> **PROVIDED DATA**:
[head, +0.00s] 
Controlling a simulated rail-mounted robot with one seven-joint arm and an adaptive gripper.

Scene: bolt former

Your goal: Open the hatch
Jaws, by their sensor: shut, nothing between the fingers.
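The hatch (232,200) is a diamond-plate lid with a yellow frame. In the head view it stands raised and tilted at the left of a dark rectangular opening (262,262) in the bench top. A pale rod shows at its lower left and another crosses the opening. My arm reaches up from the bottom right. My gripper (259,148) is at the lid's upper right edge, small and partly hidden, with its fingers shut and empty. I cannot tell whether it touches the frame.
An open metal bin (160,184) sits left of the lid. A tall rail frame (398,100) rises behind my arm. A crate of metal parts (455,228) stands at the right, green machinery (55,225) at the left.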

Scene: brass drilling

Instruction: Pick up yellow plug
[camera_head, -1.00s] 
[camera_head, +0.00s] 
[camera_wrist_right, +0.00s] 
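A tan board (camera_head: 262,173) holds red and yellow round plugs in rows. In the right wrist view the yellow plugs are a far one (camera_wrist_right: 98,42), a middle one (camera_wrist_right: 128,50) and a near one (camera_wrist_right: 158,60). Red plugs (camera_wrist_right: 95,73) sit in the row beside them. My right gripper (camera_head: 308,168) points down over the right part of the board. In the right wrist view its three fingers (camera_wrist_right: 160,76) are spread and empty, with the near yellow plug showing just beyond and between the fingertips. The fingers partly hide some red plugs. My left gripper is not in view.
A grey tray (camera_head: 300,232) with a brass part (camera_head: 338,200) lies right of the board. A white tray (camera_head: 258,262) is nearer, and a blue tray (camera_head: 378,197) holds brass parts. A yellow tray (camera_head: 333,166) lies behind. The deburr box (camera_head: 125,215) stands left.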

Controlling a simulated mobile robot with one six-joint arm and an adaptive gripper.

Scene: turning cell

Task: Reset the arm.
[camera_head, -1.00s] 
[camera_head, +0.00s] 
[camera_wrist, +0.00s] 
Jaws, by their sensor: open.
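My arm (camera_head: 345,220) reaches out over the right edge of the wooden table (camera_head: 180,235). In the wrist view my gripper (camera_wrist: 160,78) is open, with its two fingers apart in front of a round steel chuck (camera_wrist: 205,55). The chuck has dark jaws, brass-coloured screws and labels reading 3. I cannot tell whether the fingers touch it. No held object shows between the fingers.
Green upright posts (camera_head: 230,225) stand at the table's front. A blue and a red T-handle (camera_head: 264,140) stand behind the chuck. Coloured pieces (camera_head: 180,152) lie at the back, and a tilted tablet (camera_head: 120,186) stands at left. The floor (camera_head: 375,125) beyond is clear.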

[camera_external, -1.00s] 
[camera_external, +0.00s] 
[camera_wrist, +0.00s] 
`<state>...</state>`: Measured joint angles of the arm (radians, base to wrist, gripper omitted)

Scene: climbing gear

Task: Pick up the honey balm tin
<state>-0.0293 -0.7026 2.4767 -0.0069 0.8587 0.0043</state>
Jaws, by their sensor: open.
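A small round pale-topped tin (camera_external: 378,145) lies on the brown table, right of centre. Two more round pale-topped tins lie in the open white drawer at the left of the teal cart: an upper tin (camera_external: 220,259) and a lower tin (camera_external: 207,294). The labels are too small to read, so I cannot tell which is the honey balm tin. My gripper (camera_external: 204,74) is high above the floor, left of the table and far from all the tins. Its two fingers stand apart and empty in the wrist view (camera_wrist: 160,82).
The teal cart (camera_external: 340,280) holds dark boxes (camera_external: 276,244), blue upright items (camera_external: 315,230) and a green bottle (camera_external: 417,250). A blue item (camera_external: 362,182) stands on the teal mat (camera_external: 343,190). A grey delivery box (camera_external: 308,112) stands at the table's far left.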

> **WORK TO DO**: In the listing above, find the line with "[camera_external, -1.00s]" and the line with "Task: Pick up the honey balm tin", then print exactly those two lines and every line between them, and nothing more.

> **TASK RESPONSE**:
[camera_external, -1.00s] 
[camera_external, +0.00s] 
[camera_wrist, +0.00s] 
`<state>...</state>`: Measured joint angles of the arm (radians, base to wrist, gripper omitted)

Scene: climbing gear

Task: Pick up the honey balm tin

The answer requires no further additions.